De acordo com a Polícia da África do Sul (SAPS), "agentes da Interpol NCB em Pretória, atuando na sequência de um aviso vermelho da Interpol, rastrearam o fugitivo até um local em Umhlanga Rocks, onde foi preso às 07:00 (locais) desta manhã".
"Ele estava sozinho no hotel. Foi difícil localizá-lo, mas no final conseguimos apreendê-lo com o auxílio de informadores”, segundo fonte da polícia.
O ex-banqueiro não andava disfarçado, "mas tinha muitos cuidados e não circulava livremente" na África do Sul. Todavia, foram registados "saídas e entradas nos países que fazem fronteira" com o país.
Quais os próximos passos neste processo?
O ex-banqueiro será presente a tribunal nas próximas 48 horas e, segundo a PJ, pode ser extraditado, sendo que o objetivo agora é “decretar o cumprimento da prisão” de João Rendeiro.
Sobre isto, o professor de Direito Penal Paulo Saragoça da Matta refere que João Rendeiro possa estar a cumprir pena de prisão em Portugal no máximo em oito meses, concluído o processo de extradição.
Sabe-se também que Rendeiro não tem dupla nacionalidade, mas a eventualidade de ter não comprometia o seu processo de extradição para Portugal, de acordo com o diretor nacional da Polícia Judiciária, Luís Neves.
Qual era a condenação anterior à fuga?
Em maio deste ano, o tribunal condenou Rendeiro a 10 anos de prisão efetiva.

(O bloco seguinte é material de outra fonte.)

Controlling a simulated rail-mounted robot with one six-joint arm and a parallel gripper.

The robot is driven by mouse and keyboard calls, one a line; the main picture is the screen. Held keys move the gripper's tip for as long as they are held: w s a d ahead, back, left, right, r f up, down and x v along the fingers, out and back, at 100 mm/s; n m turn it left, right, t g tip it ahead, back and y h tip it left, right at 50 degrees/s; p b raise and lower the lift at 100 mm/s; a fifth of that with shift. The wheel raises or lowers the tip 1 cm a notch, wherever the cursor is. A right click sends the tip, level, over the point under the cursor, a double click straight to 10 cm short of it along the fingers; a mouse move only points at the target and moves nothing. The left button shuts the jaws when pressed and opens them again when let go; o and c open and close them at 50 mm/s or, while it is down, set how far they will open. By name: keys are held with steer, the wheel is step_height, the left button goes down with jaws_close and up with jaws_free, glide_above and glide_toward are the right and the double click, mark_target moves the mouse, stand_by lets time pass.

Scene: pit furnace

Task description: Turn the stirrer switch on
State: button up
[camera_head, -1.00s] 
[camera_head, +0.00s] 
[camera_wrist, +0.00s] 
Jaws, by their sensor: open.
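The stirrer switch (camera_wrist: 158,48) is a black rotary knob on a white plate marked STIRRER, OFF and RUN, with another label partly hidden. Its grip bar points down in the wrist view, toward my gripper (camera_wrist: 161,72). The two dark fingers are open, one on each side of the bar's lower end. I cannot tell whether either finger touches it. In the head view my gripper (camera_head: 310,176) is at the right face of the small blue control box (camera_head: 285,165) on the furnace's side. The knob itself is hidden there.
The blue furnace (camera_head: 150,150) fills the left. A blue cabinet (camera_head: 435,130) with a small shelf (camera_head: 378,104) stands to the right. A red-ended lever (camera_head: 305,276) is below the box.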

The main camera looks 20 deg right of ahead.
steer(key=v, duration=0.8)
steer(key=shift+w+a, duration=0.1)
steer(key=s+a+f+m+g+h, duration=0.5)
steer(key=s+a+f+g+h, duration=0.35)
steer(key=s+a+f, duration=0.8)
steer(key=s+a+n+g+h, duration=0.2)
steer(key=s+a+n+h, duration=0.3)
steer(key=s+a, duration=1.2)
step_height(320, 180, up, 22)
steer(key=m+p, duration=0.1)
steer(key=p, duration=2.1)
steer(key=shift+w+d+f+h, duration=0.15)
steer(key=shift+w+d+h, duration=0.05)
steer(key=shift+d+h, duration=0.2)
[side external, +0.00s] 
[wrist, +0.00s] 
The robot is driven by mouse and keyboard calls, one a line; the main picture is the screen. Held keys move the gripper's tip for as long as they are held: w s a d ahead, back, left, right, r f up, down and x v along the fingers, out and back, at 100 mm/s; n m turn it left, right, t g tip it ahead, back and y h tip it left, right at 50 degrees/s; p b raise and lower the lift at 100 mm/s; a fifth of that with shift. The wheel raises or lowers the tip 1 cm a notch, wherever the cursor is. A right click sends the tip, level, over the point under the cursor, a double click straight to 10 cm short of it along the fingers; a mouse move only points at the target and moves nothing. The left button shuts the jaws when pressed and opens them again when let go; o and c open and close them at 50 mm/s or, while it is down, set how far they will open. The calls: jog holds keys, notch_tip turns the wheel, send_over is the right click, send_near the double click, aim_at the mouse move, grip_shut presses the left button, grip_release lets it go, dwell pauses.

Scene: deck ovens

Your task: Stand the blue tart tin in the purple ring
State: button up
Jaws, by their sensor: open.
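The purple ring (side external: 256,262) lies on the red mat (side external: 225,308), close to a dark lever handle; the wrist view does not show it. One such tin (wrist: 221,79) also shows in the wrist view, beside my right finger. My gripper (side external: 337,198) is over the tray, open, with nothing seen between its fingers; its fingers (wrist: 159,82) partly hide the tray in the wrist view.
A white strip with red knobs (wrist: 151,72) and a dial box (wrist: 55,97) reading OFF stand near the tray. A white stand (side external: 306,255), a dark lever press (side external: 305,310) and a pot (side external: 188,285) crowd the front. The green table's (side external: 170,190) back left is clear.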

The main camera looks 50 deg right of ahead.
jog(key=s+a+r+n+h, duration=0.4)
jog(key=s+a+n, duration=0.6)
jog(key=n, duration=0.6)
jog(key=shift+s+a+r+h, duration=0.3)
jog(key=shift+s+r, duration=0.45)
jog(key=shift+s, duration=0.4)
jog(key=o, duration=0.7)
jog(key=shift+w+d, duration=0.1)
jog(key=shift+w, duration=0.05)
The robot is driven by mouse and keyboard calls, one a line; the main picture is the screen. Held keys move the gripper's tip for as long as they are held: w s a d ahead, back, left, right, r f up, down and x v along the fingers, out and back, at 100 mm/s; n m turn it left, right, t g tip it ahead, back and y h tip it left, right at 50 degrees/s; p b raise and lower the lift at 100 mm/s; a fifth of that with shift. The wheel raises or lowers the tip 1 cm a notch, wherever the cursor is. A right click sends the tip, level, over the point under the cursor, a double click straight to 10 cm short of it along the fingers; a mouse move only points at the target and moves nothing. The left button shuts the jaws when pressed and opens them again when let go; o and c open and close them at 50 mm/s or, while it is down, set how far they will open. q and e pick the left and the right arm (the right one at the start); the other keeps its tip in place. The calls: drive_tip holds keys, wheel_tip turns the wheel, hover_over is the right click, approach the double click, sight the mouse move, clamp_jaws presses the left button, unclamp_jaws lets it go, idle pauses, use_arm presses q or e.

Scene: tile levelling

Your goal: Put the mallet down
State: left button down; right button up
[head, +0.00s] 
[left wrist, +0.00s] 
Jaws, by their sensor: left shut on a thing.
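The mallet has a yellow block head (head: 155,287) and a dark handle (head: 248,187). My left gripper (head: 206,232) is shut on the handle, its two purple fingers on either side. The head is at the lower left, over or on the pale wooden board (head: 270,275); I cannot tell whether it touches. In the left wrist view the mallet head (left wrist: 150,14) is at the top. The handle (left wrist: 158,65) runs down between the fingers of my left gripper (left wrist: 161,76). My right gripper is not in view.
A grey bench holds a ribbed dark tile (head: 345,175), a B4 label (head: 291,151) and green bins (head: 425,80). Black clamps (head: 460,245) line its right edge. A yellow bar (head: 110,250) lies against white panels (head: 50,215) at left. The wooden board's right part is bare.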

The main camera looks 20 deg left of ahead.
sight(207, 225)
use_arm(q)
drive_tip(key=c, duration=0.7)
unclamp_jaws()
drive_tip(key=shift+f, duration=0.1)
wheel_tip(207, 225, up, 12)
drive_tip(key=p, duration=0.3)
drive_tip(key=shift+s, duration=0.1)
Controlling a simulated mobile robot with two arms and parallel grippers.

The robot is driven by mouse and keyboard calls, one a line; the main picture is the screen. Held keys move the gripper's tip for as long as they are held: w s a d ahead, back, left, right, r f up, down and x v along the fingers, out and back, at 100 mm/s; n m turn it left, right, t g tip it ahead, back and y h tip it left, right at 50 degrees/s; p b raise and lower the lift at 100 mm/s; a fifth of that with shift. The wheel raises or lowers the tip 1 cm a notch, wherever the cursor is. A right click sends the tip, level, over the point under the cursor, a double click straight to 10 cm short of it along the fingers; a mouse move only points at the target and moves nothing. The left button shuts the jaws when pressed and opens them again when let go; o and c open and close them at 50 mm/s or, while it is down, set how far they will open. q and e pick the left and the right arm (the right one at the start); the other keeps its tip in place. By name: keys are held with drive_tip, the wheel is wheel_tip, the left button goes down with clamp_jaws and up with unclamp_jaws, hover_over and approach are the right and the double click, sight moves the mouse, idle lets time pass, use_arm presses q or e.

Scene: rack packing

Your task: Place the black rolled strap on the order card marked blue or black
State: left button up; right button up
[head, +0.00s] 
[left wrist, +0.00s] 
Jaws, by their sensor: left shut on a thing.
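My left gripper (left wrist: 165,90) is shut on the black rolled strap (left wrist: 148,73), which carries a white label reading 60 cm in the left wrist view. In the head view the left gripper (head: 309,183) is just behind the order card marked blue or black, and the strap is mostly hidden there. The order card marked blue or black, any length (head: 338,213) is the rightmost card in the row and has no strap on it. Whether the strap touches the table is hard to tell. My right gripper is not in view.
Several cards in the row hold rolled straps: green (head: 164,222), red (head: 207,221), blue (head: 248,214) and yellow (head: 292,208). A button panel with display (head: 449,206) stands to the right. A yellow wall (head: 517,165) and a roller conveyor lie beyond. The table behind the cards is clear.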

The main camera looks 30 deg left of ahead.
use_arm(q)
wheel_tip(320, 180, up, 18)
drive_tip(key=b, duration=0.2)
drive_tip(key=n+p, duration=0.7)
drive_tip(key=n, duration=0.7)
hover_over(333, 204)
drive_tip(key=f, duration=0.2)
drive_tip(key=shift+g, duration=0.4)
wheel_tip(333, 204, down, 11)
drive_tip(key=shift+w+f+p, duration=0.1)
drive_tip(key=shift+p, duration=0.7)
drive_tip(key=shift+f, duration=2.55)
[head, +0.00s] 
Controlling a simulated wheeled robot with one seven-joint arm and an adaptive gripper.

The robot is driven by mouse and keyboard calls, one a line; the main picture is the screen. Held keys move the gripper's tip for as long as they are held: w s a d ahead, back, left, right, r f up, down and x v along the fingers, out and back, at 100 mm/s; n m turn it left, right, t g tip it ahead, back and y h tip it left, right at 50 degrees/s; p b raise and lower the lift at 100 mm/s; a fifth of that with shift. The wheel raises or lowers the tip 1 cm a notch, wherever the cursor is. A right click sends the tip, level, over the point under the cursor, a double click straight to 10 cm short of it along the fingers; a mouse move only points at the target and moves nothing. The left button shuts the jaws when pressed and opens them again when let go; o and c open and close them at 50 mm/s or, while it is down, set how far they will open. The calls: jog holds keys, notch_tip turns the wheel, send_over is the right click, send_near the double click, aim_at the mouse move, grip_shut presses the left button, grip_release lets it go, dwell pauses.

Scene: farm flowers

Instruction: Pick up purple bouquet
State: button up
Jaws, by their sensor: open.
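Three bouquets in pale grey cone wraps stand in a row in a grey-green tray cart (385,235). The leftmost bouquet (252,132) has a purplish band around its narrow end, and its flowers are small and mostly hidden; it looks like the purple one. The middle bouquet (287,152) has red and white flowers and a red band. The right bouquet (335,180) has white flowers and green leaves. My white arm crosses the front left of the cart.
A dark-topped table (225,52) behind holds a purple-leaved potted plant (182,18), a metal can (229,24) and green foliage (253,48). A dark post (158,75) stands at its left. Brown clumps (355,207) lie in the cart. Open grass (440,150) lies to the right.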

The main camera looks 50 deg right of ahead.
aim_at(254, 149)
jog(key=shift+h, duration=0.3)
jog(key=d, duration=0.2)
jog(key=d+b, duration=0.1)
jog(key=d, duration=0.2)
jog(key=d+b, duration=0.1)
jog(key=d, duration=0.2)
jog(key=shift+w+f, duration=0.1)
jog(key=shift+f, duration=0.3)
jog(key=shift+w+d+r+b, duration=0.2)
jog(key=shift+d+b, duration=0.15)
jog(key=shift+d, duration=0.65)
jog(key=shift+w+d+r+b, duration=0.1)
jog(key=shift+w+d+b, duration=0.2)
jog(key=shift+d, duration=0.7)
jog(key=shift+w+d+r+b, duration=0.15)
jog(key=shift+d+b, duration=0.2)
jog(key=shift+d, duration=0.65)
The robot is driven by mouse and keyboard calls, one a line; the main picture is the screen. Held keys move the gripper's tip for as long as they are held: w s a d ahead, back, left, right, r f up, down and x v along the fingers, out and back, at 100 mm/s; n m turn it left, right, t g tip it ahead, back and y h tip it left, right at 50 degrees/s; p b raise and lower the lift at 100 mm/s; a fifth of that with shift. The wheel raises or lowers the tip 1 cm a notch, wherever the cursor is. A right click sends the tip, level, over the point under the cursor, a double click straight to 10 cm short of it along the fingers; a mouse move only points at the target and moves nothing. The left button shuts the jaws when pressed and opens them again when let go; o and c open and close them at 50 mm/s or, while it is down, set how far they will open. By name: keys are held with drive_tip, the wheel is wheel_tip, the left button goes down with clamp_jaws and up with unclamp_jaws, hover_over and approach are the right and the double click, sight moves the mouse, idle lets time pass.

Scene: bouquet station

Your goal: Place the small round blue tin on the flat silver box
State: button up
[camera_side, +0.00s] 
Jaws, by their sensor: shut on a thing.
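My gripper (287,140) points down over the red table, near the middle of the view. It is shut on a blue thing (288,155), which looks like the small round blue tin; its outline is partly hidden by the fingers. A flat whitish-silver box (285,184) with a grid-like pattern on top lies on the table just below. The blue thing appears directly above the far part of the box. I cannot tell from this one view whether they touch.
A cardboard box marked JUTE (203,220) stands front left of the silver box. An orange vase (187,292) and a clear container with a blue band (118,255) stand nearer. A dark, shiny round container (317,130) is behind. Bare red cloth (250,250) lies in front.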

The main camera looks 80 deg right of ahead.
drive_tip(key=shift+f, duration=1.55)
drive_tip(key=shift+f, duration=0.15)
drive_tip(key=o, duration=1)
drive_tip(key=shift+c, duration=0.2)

Já anteriormente, em outro processo também relacionado com o BPP, Rendeiro tinha sido condenado a cinco anos e oito meses de prisão efetiva.
Já em 28 de setembro, o ex-banqueiro foi condenado a três anos e seis meses de prisão efetiva num processo por crimes de burla qualificada.
As autoridades portuguesas já tinham emitido dois mandados de detenção, europeu e internacional, para o antigo presidente do BPP, para que o ex-banqueiro cumpra a medida de coação de prisão preventiva.